Project Camelot Described
Project Camelot was initiated in 1963 by planners in the Army Office of Research and Development who were concerned about combating Soviet-inspired "wars of national liberation" in countries such as Cuba, Yemen, and the Belgian Congo. They were prepared to believe what the experts had been saying since 1945: behavioral expertise had a very important, perhaps the most important, contribution to make to Cold War victory over communism. Their goal—nothing less than the prediction and control of the social and psychological preconditions of Third World revolution—reflected the most lavish ambitions of psychological experts. In the words of its architects, "Project CAMELOT is a study whose objective is to determine the feasibility of developing a general social systems model which would make it possible to
predict and influence politically significant aspects of social change in the developing nations of the world."[2] In spite of the code name (chosen to "connote the right sorts of things ... the development of a stable society with domestic tranquility and peace and justice for all") and the ill-fated effort to disguise its military sponsorship in Chile (a lie which led to the project's exposure), Camelot was not officially classified.[3]
Camelot's mandate to "predict and influence" the process of Third World development marked it as a product of the World War II world-view. Additionally, it embodied the trend toward counterinsurgency and special operations that was so firmly identified with the Kennedy administration and its pledge to undermine the Soviet Union's support for liberation movements around the world, which Khrushchev had announced as a doctrine of Soviet policy in his famous 1960 speech "For New Victories of the World Communist Movement."
The project was funded through the Special Operations Research Organization (SORO), one of the many campus-based contract research organizations that appeared after 1945 to service the Defense Department's scientific research effort. A nonprofit organization founded in 1956, SORO existed for the purpose of conducting "non-material research in support of the Department of the Army's missions in such fields as counterinsurgency, unconventional warfare, psychological operations, and military assistance."[4] SORO was so loosely affiliated with the American University that some critics retrospectively dismissed its campus setting as clever camouflage. Its director, Theodore Vallance, had been a psychological researcher during World War II, when he was an army lieutenant in charge of a field laboratory that studied B-29 gunsights and gunners at Laredo Army Air Field, in Texas.[5]
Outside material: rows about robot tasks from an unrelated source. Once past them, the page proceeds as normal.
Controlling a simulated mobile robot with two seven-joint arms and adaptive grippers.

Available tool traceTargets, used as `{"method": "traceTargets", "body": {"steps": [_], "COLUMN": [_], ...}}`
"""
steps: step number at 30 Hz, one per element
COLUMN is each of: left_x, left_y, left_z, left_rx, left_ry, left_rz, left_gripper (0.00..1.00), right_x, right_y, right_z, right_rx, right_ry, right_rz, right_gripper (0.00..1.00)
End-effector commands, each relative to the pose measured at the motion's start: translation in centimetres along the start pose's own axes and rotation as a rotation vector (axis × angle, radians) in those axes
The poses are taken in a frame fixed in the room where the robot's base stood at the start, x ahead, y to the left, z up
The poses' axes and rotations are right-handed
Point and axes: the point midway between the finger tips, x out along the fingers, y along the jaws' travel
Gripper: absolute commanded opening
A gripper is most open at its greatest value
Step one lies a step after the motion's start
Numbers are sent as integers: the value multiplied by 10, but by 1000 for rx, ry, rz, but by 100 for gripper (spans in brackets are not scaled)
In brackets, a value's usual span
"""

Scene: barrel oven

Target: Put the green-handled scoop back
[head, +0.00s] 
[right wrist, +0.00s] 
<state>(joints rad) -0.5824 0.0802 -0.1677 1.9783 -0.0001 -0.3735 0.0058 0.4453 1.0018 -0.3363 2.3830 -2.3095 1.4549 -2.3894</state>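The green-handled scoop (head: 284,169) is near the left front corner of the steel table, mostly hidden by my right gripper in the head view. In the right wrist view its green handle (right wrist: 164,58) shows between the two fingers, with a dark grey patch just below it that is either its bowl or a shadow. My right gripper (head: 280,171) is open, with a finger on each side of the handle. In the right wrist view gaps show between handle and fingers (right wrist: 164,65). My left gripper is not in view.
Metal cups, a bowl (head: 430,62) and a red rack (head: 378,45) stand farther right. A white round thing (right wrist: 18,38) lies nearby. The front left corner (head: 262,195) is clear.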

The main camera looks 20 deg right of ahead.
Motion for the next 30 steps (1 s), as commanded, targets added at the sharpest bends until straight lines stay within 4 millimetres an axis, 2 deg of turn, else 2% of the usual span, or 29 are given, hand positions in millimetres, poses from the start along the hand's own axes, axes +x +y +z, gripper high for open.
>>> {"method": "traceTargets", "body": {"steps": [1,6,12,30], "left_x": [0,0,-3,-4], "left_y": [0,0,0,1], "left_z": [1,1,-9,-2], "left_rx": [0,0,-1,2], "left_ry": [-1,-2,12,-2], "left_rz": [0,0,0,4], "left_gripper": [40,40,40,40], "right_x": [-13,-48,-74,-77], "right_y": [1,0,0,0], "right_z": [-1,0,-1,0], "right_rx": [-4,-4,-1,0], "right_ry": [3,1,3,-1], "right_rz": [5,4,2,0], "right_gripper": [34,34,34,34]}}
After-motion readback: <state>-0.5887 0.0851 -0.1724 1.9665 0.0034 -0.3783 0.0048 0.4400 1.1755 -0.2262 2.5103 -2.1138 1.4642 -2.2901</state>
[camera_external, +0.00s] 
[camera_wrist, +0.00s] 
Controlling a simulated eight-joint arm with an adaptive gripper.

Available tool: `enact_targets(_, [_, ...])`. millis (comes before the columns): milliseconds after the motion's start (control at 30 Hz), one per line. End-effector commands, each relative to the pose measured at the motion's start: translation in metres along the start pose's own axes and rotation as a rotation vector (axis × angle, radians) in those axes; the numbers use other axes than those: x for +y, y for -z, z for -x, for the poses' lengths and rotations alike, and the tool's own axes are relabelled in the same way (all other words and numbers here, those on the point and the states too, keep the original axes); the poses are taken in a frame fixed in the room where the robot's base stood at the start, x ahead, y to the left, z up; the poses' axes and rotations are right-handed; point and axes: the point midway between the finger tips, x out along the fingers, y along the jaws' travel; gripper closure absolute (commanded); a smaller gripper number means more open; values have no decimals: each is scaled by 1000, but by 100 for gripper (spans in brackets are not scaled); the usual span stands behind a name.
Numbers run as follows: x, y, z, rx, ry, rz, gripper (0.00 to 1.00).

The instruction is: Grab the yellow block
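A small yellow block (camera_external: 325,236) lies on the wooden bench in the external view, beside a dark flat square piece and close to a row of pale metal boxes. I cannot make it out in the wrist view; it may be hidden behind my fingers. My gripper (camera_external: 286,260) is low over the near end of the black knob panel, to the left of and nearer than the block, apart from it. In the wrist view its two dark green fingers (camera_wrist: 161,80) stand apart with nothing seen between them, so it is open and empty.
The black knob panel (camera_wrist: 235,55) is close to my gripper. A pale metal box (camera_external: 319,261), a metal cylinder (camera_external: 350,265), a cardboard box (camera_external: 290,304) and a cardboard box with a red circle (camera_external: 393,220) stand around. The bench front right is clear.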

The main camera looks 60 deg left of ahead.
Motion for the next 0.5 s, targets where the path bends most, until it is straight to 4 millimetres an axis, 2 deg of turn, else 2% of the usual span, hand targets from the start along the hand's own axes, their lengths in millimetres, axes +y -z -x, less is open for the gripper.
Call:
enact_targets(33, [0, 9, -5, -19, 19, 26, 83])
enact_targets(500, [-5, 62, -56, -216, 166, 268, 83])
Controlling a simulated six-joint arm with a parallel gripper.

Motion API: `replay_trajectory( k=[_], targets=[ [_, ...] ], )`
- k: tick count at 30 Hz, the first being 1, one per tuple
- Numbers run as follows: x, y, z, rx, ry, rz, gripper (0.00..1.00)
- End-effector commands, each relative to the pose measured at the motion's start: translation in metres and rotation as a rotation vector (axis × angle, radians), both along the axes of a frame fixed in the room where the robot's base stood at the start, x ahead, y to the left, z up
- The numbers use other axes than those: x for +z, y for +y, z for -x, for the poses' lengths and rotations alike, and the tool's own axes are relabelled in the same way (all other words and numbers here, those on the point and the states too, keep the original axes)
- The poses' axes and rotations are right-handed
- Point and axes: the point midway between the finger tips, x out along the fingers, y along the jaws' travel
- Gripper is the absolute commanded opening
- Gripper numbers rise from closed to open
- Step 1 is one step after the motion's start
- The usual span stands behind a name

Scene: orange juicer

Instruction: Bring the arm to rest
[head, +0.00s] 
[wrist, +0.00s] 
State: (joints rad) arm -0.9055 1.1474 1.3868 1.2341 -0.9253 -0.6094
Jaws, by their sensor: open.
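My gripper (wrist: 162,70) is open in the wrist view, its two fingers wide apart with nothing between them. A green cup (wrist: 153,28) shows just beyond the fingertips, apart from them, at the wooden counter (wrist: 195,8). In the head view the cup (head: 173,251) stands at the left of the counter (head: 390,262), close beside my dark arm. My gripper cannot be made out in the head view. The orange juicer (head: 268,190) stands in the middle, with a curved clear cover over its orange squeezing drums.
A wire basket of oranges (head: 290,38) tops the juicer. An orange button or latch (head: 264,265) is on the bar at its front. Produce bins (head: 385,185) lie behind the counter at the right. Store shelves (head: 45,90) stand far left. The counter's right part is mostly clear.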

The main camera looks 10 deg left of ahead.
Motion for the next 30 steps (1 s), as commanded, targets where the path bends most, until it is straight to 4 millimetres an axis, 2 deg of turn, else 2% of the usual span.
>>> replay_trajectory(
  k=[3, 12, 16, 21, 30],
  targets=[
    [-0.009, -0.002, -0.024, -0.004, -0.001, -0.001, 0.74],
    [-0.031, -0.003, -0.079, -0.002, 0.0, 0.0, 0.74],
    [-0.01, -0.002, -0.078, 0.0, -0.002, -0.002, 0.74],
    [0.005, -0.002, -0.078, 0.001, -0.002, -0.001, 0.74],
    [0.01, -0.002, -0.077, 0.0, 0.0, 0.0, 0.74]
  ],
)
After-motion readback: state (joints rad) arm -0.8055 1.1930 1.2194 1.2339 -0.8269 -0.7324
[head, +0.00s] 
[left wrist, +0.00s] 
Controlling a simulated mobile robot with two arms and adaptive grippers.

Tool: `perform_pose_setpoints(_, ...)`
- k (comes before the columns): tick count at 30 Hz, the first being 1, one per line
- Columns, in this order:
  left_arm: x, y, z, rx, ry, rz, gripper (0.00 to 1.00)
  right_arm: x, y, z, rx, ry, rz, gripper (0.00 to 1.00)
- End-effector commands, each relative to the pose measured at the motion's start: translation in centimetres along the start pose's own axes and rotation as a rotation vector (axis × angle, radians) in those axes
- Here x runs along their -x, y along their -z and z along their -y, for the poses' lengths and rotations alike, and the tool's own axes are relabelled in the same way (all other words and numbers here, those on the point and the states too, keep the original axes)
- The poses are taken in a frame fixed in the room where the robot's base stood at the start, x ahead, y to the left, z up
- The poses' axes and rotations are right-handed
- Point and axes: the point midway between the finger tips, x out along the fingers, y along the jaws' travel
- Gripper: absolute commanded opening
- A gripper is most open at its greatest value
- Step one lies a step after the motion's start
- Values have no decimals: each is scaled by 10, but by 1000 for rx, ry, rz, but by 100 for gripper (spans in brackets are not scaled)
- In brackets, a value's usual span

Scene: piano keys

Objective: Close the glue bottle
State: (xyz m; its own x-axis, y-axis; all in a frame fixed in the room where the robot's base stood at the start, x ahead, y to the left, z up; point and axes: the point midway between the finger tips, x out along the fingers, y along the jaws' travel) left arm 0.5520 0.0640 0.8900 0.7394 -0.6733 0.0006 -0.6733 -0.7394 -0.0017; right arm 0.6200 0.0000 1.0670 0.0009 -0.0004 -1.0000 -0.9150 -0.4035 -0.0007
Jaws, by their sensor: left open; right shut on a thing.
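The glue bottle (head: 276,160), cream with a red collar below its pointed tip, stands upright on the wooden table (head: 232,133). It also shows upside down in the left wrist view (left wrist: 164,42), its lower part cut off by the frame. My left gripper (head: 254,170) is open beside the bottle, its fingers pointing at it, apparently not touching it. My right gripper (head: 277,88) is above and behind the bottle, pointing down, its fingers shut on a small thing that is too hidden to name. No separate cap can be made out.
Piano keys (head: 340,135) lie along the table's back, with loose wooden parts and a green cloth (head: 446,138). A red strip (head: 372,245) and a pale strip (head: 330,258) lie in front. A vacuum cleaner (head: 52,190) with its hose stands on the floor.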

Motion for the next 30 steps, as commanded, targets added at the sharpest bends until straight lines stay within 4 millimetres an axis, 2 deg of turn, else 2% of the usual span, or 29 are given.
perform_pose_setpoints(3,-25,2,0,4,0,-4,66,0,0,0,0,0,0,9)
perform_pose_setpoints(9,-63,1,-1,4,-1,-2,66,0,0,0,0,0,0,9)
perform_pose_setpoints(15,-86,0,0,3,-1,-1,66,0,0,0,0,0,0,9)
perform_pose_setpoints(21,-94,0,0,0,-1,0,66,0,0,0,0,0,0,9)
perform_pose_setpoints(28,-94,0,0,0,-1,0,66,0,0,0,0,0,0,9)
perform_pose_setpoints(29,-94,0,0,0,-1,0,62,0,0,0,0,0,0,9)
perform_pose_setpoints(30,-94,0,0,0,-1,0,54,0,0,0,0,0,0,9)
By the early 1960s Vallance was predicting a big role for "paramilitary" psychology in the "cultural engineering" of emerging Third World states, a logical outgrowth of the military's "trend away from emphasis on human components for hardware systems toward emphasis on human components of social systems."[6] Vallance was a staunch partisan of a politically neutral military psychology, very much like Charles Bray's "technology of human behavior." He was careful to describe Camelot as "an objective, nonnormative study concerned with what is or might be and not with what ought to be ."[7] In addition to Camelot, SORO's work included providing the army with dozens of country-specific handbooks on psychological operations, case studies of South-
east Asia focusing on the exploitation of psychological vulnerabilities, and a comprehensive data bank called the Counter-Insurgency Information Analysis Center.
Camelot's projected research plan bore all the telltale traces of the World War II-era conception of an ambitious and integrated behavioral science. Psychology, cultural anthropology, and sociology were all slated to make important contributions to the final goal of the project: a model of a social system experiencing internal war accurate enough to be predictive, and therefore useful, to military policy-makers. To reach that goal, Camelot's designers anticipated moving ahead in several phases. Phase one consisted of reviewing the existing data on internal war, a largely theoretical challenge already engaging the talents of many mainstream behavioral scientists. Phase two would produce twenty-one case studies of post-World War II insurgencies and five contemporary field studies with the explicit goal of developing predictive indicators. Phase three would bring the work of the first two phases to bear on a single in-depth analysis of an undetermined country. Phase four would validate the findings of phase three, and the project as a whole, by applying the model to yet another national case.[8]
The project's focus was Latin America, and Rex Hopper, a Brooklyn College sociologist and Latin America expert, was chosen as Camelot's director. Countries in Asia and Africa, however, were also found on Camelot's list of foreign areas in need of study. Vietnam, for example, was a clear target for research and the project exploded into public view at precisely the moment when U.S. involvement in Vietnam escalated: mid-1965. "There is a general consensus that the problem [of Third World revolution] is intimately related to the social structure, culture, and behavioral patterns in the countries involved," army research and development chief Lt. Gen. W. W. Dick informed Congress. "Vietnam illustrates the problem very clearly."[9] It was also a bare two months after marines had landed in the Dominican Republic, intervening to prevent a purported Communist takeover.
Had it come to fruition, Camelot would have been the largest, and certainly the most generously funded, behavioral research project in U.S. history. With a $4-$6 million contract over a period of three years, it was considered a veritable Manhattan Project for the behavioral sciences, at least by many of the intellectuals whose services were in heavy, demand.[10] Prominent behavioral scientists, including sociologists Jessie Bernard, Lewis Coser, and Neil Smelser, were among the project's con-
sultants, and the National Academy of Sciences agreed to provide Camelot with an advisory committee.